Hacker News new | ask | show | jobs
by lifthrasiir 783 days ago
I don't exactly understand the exact motivation of this package. Yes, truncating a UTF-8 string to a byte size limit without making it invalid is a valid problem. But if it were the only motivation, the function signature ought to be:

    func LimitPrefix(a string, n int) string
...and it should never have an error condition (which does allocate memory). The name and signature should immediately suggest the following requirements:

1. `LimitPrefix(a, n)` should always return some prefix of `a`, namely `a[:m]` where 0 < m <= n.

1a. In particular, `m` can be zero if `n` is small enough.

1b. And `m` is expected to equal to `len(a)` if `len(a) >= n`.

2. `a[:m]` should of course be a valid UTF-8 string if `a` already was.

3. `m` should be maximized under these conditions.

There are some edge cases that we have to fill in as well:

4. The conditions 1 and 1b are a reasonable expectation even for non-UTF-8 inputs.
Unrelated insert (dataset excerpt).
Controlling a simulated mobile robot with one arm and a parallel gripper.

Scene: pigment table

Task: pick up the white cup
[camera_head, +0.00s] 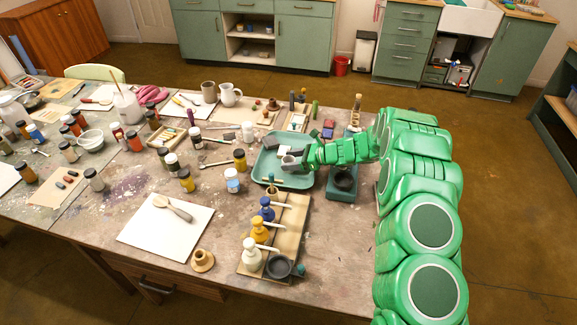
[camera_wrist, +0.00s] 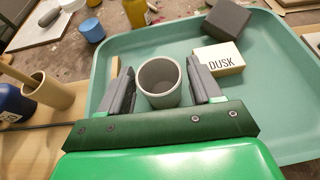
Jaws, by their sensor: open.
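A small pale grey-white cup (camera_wrist: 160,97) stands upright in the teal tray (camera_wrist: 262,108), its open mouth showing in the wrist view. My gripper (camera_wrist: 160,72) is open, with one dark grey finger on each side of the cup. In the head view my gripper (camera_head: 292,160) reaches into the tray (camera_head: 262,170) from the right, and the cup is small and partly hidden there.
A block marked DUSK (camera_wrist: 219,60) and a dark grey block (camera_wrist: 227,29) lie in the tray beyond the right finger. Pump bottles (camera_head: 258,232) stand on a wooden board in front of the tray. A white mug (camera_head: 229,95) stands farther back among crowded jars.
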They are also easy to guarantee.

5. The condition 2 can't be efficiently extended for non-UTF-8 inputs and no justifiable use cases exist.
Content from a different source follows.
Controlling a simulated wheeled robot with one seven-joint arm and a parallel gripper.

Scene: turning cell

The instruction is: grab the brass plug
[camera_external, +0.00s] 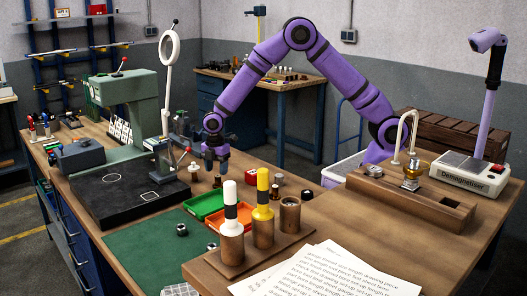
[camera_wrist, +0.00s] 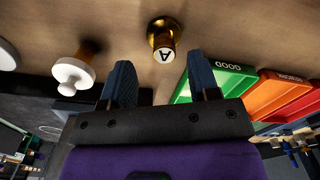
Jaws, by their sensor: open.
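The brass plug (camera_wrist: 163,38) stands on the wooden bench, its end marked with a letter A facing the wrist camera. My gripper (camera_wrist: 160,72) is open and empty. In the wrist view the plug shows just beyond the fingertips, roughly in line with the gap between them. In the external view my gripper (camera_external: 216,160) points down over the bench, and a small brownish piece (camera_external: 217,181) just below it appears to be the plug.
A white-topped knob (camera_wrist: 73,74) stands left of the plug. A green tray (camera_wrist: 220,82) marked GOOD and an orange tray (camera_wrist: 280,95) lie to the right.
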6. However the condition 3 depends on the condition 2 (and 1 of course). Therefore it should be replaced with something concrete, otherwise we risk an unintentional incompatibility.
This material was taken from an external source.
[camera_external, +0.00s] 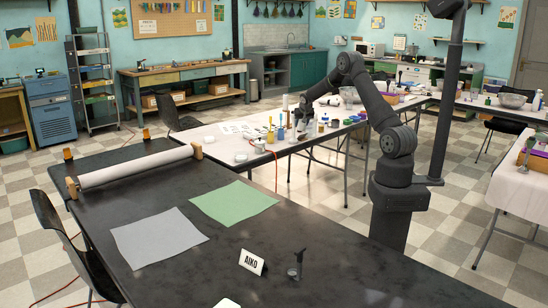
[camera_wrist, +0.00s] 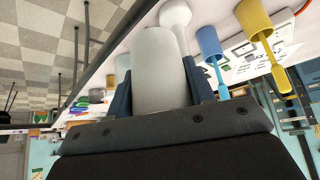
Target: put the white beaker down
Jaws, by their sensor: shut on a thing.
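My gripper (camera_wrist: 157,95) is shut on the white beaker (camera_wrist: 160,65). The beaker fills the space between the two dark fingers in the wrist view, which looks upside down. In the outside view my gripper (camera_external: 303,112) is over the left part of the long white table (camera_external: 330,141), among the cups. There the held beaker is small and hard to tell from its neighbours. I cannot tell whether its base touches the table.
Close by stand a blue cup (camera_wrist: 207,42) and a yellow cup (camera_wrist: 253,20), each with a brush, and another pale vessel (camera_wrist: 176,14). White dishes (camera_external: 241,158) lie near the table's left end. The black table (camera_external: 180,195) is in front.
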7. Negative n may arise from a size calculation with a missing bound check, so treating it as zero sounds fair.

The current design, in comparison, just finds the last UTF-8 lead byte within `a[:l]`. It doesn't even help with the truncation: both `Find("thirty", 5)` and `Find("dreißig", 5)` return 4, but `"thirty"[:5]` is valid while `"dreißig"[:5]` is invalid. Also `Find("one", 5)` unexpectedly fails! An arbitrary condition of `l <= 3` is even more confusing.

---

Based on aforementioned conditions, I propose the following instead (warning: never tested):

    func LimitPrefix(a string, n int) string {
        if len(a) >= n { // Condition 1b
            return a
        }

        n = max(n, 0)      // Condition 7
        n = min(n, len(a)) // Condition 1

        bound := n - 4        // Condition 3: Assume that a[n-4:n] has one or more lead bytes.
        bound = max(bound, 0) // Condition 1a

        var i int
        extent := 4 // Condition 6: Do not truncate if no lead byte is found.
        for i = n - 1; i > bound; i-- {
            switch a[i] >> 4 {
            case 0, 1, 2, 3, 4, 5, 6, 7:
                extent = 1
                break
            case 8, 9, 0xa, 0xb:
                // Continuation byte
            case 0xc, 0xd:
                extent = 2
                break
            case 0xe:
                extent = 3
                break
            case 0xf:
                extent = 4
                break
            }
        }

        if i+extent >= n { // Condition 2
            return a[:i+extent]
        } else {
            return a[:i]
        }
    }
1 comments

Thank you for your reply.

I was thinking about whether to return an error. If we can’t find a UTF-8 start byte in the nearby 4 bytes, it’s unclear what to return. I thought maybe we could ignore this problem.

I don’t return the string itself because I don’t know if users want the start or the end of the string. Also, I want to avoid copying large strings. It’s up to the users how they use this function.

Since no one is using this package yet, we might consider changing the interface.

> I was thinking about whether to return an error. If we can’t find a UTF-8 start byte in the nearby 4 bytes, it’s unclear what to return. I thought maybe we could ignore this problem.

This highly depends on the use case, and your stated use case doesn't seem to need any sort of error.

> Also, I want to avoid copying large strings.

Go strings are not copied in that way; they are implemented like immutable slices [1].

[1] https://research.swtch.com/godata